Nothing but the lines from the line that contains "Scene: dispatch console" through the line that contains "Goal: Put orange" should appear in the output, each reproduced exactly.

[Rows from a robot dataset]
※ ※ ※

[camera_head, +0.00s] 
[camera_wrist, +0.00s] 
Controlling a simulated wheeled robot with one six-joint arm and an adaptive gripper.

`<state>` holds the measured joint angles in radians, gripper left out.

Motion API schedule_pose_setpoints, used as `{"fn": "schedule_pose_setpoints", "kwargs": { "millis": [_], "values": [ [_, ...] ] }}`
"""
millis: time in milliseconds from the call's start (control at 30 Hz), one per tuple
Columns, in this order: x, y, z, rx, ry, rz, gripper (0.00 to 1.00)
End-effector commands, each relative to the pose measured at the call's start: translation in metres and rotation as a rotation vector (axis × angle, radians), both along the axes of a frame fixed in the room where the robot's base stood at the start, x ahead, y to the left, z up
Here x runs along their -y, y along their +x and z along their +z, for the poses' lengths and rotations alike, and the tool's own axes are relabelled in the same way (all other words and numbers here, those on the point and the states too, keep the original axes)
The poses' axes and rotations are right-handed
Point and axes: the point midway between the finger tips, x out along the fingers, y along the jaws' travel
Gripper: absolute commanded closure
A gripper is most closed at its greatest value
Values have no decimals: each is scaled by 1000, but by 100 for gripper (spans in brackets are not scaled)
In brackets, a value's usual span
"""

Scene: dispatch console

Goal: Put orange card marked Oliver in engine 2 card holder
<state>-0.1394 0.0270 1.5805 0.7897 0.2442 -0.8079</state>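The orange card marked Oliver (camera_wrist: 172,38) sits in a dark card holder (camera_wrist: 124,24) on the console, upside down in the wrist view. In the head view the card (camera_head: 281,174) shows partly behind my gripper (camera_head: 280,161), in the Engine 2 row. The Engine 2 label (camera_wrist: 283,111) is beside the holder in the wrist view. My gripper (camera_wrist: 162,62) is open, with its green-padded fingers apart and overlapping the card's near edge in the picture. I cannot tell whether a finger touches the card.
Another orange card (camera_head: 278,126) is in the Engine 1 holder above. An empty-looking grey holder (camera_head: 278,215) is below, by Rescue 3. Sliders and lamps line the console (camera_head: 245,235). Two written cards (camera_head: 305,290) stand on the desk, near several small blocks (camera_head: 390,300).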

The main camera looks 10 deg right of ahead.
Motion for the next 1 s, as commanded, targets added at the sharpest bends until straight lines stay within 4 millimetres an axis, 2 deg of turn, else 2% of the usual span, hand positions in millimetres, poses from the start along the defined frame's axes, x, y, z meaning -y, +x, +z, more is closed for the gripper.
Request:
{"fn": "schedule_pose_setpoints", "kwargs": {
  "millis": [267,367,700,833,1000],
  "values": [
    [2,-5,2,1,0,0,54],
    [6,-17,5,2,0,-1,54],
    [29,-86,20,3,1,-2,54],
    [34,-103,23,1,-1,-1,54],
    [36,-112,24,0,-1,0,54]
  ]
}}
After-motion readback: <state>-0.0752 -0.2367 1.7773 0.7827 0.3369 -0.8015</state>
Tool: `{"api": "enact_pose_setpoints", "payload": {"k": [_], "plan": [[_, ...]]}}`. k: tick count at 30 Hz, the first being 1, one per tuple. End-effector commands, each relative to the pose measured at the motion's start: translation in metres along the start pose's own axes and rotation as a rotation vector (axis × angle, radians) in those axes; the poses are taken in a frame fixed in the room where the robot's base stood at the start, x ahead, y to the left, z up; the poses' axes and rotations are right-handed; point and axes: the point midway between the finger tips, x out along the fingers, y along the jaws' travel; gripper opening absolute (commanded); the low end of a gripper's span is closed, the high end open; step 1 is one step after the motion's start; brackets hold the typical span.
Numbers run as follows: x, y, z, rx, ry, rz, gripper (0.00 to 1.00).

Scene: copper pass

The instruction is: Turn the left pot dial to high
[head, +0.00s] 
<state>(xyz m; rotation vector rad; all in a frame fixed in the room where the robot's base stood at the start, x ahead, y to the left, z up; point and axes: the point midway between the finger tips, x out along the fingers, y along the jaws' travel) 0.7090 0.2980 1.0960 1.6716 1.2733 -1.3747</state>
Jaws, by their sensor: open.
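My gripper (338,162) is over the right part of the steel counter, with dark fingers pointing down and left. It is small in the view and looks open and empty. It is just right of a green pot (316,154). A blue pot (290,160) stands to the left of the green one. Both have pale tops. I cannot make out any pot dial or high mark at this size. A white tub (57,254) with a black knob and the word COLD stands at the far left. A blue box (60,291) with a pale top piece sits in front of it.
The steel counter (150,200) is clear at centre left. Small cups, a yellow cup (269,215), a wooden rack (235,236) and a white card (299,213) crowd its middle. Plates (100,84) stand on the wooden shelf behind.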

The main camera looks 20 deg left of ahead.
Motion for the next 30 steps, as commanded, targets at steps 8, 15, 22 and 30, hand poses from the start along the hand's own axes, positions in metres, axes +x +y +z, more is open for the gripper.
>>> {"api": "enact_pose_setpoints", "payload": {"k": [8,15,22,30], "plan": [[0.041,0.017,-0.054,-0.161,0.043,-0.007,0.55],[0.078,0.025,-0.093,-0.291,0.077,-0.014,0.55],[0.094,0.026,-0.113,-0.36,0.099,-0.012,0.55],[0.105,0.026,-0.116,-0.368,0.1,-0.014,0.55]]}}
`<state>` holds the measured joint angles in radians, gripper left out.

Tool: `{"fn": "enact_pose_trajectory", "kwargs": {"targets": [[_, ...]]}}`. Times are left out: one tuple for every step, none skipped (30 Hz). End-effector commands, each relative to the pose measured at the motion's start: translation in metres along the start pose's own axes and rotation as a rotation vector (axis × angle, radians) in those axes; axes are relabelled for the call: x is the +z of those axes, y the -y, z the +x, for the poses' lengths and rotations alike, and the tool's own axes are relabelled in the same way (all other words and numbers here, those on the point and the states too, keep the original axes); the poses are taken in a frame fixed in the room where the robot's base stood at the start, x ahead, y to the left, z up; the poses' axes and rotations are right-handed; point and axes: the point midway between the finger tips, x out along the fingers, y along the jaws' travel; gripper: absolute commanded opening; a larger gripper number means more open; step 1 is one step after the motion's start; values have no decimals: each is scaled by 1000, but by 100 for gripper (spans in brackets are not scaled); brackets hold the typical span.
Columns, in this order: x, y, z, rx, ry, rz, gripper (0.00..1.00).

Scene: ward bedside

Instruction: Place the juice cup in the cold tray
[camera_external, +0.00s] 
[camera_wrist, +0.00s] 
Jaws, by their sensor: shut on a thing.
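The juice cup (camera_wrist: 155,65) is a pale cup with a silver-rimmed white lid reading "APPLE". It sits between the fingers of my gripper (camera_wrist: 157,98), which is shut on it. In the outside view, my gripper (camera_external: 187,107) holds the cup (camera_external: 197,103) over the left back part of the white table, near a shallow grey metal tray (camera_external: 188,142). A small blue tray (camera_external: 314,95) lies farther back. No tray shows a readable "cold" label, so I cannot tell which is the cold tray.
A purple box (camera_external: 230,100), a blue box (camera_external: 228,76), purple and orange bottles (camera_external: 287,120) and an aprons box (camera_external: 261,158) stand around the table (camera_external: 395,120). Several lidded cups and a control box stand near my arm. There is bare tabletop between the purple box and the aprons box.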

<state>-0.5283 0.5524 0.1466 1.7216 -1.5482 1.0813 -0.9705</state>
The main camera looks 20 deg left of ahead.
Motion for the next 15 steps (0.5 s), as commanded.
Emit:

※ ※ ※

* ANSWER FOR THE TASK:
Scene: dispatch console

Goal: Put orange card marked Oliver in engine 2 card holder

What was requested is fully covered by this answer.